Selain itu, dia juga berharap lembaga lain yang selama ini sudah melakukan pengelolaan dalam bentuk Dana Pensiun Pemberi Kerja (DPPK) dan Dana Pensiun Lembaga Keuangan (DPLK) untuk tidak khawatir. Wahyu meyakini keduanya bisa berjalan beriringan dengan JP dari BPJS Ketenagakerjaan.
"DPPK dan DPLK juga tidak perlu harus khawatir terhadap program JP BPJS Ketenagakerjaan. Ini kan cuma untuk dasar saja. Sedangkan yang sudah melaksanakan dengan lebih baik, ya silahkan jalan terus. Tidak perlu takut, sasarannya jelas beda," kata Wahyu.
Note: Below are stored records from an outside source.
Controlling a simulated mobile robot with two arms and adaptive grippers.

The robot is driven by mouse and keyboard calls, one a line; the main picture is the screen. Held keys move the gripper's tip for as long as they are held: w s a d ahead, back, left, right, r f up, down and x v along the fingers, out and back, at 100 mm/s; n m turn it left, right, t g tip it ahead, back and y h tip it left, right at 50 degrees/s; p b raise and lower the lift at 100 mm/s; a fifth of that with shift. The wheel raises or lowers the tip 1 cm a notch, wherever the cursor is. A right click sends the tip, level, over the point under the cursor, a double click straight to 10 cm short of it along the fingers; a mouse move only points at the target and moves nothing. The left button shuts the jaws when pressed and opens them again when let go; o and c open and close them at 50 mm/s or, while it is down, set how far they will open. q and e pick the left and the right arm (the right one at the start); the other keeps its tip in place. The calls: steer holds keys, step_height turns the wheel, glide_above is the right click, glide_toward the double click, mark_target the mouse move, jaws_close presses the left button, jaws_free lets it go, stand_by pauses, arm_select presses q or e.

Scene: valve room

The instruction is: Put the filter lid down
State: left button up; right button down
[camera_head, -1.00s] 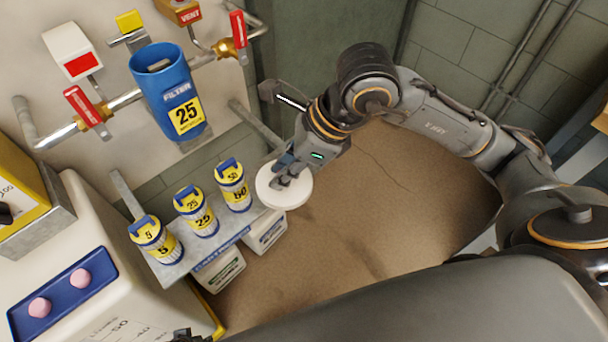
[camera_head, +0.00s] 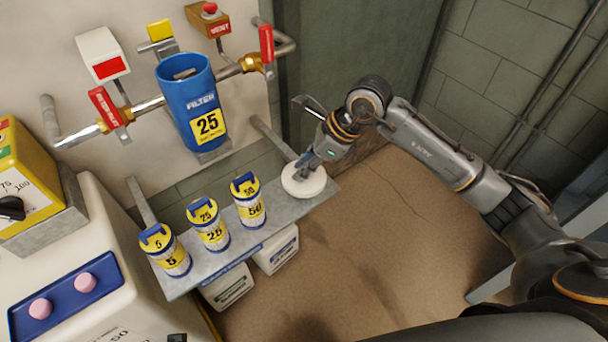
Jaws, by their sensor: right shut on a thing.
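The filter lid (camera_head: 304,181) is a round white disc at the right end of the grey shelf (camera_head: 281,220). It looks level and at or just above the shelf top; I cannot tell whether it touches. My right gripper (camera_head: 308,167) comes down from above and is shut on the lid's top. The blue filter housing (camera_head: 190,100), marked 25, is on the wall with its top open. My left gripper is not clearly in view; only a small dark part shows at the bottom edge.
Three yellow-labelled cartridges, 5 (camera_head: 165,250), 25 (camera_head: 208,225) and 50 (camera_head: 249,201), stand on the shelf left of the lid. White bins (camera_head: 277,249) are below the shelf. A pipe with red-handled valves (camera_head: 105,108) runs along the wall. Brown floor lies open at right.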

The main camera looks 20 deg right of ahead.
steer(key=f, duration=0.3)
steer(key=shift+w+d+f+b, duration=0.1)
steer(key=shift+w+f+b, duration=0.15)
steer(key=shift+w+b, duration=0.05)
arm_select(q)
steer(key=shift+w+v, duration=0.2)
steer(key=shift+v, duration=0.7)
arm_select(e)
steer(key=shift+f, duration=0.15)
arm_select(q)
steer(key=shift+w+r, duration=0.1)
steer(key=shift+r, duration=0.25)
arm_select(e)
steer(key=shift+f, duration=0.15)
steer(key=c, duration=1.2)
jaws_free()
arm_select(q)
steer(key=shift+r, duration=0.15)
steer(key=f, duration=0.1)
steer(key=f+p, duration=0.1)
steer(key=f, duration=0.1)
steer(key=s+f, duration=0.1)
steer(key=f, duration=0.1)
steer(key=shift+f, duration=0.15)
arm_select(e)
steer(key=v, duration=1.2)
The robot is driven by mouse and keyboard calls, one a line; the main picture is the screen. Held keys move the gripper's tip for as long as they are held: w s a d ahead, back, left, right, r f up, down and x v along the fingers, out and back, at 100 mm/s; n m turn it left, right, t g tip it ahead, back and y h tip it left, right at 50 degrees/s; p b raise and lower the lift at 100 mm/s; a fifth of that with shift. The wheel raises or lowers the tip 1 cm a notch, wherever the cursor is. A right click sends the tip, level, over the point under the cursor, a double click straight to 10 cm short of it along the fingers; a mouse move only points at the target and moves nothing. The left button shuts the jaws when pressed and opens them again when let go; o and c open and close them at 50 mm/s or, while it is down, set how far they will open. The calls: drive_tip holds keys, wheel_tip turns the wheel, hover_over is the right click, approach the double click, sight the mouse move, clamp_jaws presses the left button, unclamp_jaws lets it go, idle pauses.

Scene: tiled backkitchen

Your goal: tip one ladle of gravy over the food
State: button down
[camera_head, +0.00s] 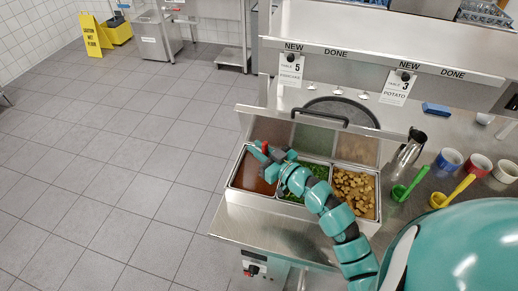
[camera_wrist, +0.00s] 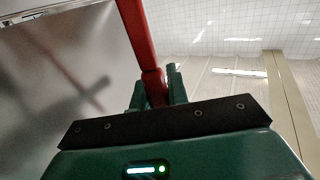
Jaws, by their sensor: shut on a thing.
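A steel food well has a left compartment of red-brown sauce (camera_head: 250,175), which looks like the gravy, a middle one of chopped greens (camera_head: 318,172) and a right one of browned cubes (camera_head: 354,190). My gripper (camera_head: 267,157) is over the back of the sauce compartment, shut on a red handle (camera_wrist: 143,38), likely a ladle's. The bowl end of the ladle is not visible, so I cannot tell whether it holds sauce. A dark round plate or pan (camera_head: 342,108) lies behind the raised lid; no food shows on it.
The raised lid (camera_head: 357,148) with a dark handle stands behind the compartments. Right of the well are a steel jug (camera_head: 410,147), green (camera_head: 410,184) and yellow (camera_head: 453,191) ladles, and blue (camera_head: 447,161) and red (camera_head: 478,166) cups. A ticket rail (camera_head: 380,65) crosses behind.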

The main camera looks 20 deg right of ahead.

Sebelumnya rencana iuran jaminan pensiun 8 persen antara lain sebesar 5 persen dibayarkan perusahaan dan 3 persen disetor pekerja. Pemerintah pun akan merevisi PP Nomor 19 Tahun 2013 tentang Pengelolaan Aset Jaminan Sosial Ketenagakerjaan terkait iuran itu. (Dny/Ahm)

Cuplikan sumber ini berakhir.